* **WHAT IS BEING ASKED**
Extract every record, keeping each one exactly as it is.

* **INPUT**
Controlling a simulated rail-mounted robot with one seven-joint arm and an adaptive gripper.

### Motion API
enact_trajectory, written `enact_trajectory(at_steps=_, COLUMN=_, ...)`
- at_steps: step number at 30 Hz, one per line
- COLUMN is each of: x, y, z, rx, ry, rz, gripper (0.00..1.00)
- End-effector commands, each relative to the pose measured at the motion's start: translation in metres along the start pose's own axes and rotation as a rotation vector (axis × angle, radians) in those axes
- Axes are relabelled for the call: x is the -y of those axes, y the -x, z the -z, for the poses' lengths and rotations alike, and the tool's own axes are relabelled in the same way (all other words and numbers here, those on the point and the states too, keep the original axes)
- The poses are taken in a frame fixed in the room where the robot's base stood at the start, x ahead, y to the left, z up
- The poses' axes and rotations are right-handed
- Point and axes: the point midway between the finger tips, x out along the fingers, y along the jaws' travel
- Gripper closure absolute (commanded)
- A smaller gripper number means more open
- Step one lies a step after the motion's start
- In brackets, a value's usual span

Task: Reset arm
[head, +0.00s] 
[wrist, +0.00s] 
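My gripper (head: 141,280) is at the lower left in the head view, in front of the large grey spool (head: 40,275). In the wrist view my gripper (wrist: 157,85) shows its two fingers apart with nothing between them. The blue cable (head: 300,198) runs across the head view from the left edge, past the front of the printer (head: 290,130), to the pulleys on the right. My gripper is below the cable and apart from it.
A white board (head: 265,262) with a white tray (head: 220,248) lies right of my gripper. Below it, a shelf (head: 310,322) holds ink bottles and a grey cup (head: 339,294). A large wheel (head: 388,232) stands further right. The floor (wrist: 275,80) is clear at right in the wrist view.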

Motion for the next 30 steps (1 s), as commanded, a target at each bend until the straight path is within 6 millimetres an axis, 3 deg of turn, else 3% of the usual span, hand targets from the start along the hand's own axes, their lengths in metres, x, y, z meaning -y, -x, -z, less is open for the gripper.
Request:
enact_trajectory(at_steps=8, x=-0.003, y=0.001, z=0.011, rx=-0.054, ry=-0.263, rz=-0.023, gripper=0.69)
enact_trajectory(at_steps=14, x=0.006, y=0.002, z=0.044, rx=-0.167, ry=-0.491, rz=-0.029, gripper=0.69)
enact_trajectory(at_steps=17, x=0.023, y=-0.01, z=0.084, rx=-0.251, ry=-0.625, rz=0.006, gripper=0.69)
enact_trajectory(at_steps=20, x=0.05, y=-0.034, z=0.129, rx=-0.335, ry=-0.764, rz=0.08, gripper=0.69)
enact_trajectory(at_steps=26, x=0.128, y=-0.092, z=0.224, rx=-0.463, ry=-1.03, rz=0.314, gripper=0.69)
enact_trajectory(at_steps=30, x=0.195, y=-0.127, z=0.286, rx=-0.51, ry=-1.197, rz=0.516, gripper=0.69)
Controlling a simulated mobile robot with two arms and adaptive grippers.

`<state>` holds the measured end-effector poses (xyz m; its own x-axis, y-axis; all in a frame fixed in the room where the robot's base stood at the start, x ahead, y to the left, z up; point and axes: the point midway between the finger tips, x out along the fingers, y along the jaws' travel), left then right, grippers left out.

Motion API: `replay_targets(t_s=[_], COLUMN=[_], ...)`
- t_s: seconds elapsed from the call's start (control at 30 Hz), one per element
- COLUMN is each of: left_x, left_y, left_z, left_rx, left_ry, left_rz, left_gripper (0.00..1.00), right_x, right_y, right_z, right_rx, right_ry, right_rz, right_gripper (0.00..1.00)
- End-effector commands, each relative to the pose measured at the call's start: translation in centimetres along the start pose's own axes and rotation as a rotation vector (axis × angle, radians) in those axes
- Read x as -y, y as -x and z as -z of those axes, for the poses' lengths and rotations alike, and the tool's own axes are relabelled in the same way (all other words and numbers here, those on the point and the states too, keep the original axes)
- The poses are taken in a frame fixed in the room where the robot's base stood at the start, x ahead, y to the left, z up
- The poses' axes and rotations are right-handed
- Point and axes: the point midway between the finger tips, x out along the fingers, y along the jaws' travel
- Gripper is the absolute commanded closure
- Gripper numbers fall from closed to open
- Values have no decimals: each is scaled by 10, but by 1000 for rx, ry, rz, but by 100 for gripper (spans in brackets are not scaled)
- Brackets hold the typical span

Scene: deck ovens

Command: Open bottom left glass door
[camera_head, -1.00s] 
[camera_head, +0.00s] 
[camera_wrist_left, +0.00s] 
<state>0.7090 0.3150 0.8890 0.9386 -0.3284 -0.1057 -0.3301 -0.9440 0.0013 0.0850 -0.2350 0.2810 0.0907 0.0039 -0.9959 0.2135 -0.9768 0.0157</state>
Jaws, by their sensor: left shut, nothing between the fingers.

* **RESPONSE BELOW**
Controlling a simulated rail-mounted robot with one seven-joint arm and an adaptive gripper.

### Motion API
enact_trajectory, written `enact_trajectory(at_steps=_, COLUMN=_, ...)`
- at_steps: step number at 30 Hz, one per line
- COLUMN is each of: x, y, z, rx, ry, rz, gripper (0.00..1.00)
- End-effector commands, each relative to the pose measured at the motion's start: translation in metres along the start pose's own axes and rotation as a rotation vector (axis × angle, radians) in those axes
- Axes are relabelled for the call: x is the -y of those axes, y the -x, z the -z, for the poses' lengths and rotations alike, and the tool's own axes are relabelled in the same way (all other words and numbers here, those on the point and the states too, keep the original axes)
- The poses are taken in a frame fixed in the room where the robot's base stood at the start, x ahead, y to the left, z up
- The poses' axes and rotations are right-handed
- Point and axes: the point midway between the finger tips, x out along the fingers, y along the jaws' travel
- Gripper closure absolute (commanded)
- A smaller gripper number means more open
- Step one lies a step after the motion's start
- In brackets, a value's usual span

Task: Reset arm
[head, +0.00s] 
[wrist, +0.00s] 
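My gripper (head: 141,280) is at the lower left in the head view, in front of the large grey spool (head: 40,275). In the wrist view my gripper (wrist: 157,85) shows its two fingers apart with nothing between them. The blue cable (head: 300,198) runs across the head view from the left edge, past the front of the printer (head: 290,130), to the pulleys on the right. My gripper is below the cable and apart from it.
A white board (head: 265,262) with a white tray (head: 220,248) lies right of my gripper. Below it, a shelf (head: 310,322) holds ink bottles and a grey cup (head: 339,294). A large wheel (head: 388,232) stands further right. The floor (wrist: 275,80) is clear at right in the wrist view.

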Motion for the next 30 steps (1 s), as commanded, a target at each bend until the straight path is within 6 millimetres an axis, 3 deg of turn, else 3% of the usual span, hand targets from the start along the hand's own axes, their lengths in metres, x, y, z meaning -y, -x, -z, less is open for the gripper.
Request:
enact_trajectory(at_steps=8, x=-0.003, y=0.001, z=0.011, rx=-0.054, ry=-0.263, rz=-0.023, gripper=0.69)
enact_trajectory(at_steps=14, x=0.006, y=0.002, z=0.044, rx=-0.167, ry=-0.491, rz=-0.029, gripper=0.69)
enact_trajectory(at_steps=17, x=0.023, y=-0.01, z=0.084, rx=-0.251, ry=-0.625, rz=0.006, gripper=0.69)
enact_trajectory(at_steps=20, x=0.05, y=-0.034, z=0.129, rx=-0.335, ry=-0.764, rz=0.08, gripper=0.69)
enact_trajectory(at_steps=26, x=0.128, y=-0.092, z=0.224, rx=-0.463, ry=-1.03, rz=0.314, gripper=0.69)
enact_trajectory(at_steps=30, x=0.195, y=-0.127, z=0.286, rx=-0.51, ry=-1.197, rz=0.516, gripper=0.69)
Controlling a simulated mobile robot with two arms and adaptive grippers.

`<state>` holds the measured end-effector poses (xyz m; its own x-axis, y-axis; all in a frame fixed in the room where the robot's base stood at the start, x ahead, y to the left, z up; point and axes: the point midway between the finger tips, x out along the fingers, y along the jaws' travel), left then right, grippers left out.

Motion API: `replay_targets(t_s=[_], COLUMN=[_], ...)`
- t_s: seconds elapsed from the call's start (control at 30 Hz), one per element
- COLUMN is each of: left_x, left_y, left_z, left_rx, left_ry, left_rz, left_gripper (0.00..1.00), right_x, right_y, right_z, right_rx, right_ry, right_rz, right_gripper (0.00..1.00)
- End-effector commands, each relative to the pose measured at the call's start: translation in centimetres along the start pose's own axes and rotation as a rotation vector (axis × angle, radians) in those axes
- Read x as -y, y as -x and z as -z of those axes, for the poses' lengths and rotations alike, and the tool's own axes are relabelled in the same way (all other words and numbers here, those on the point and the states too, keep the original axes)
- The poses are taken in a frame fixed in the room where the robot's base stood at the start, x ahead, y to the left, z up
- The poses' axes and rotations are right-handed
- Point and axes: the point midway between the finger tips, x out along the fingers, y along the jaws' travel
- Gripper is the absolute commanded closure
- Gripper numbers fall from closed to open
- Values have no decimals: each is scaled by 10, but by 1000 for rx, ry, rz, but by 100 for gripper (spans in brackets are not scaled)
- Brackets hold the typical span

Scene: deck ovens

Command: Open bottom left glass door
[camera_head, -1.00s] 
[camera_head, +0.00s] 
[camera_wrist_left, +0.00s] 
<state>0.7090 0.3150 0.8890 0.9386 -0.3284 -0.1057 -0.3301 -0.9440 0.0013 0.0850 -0.2350 0.2810 0.0907 0.0039 -0.9959 0.2135 -0.9768 0.0157</state>
Jaws, by their sensor: left shut, nothing between the fingers.

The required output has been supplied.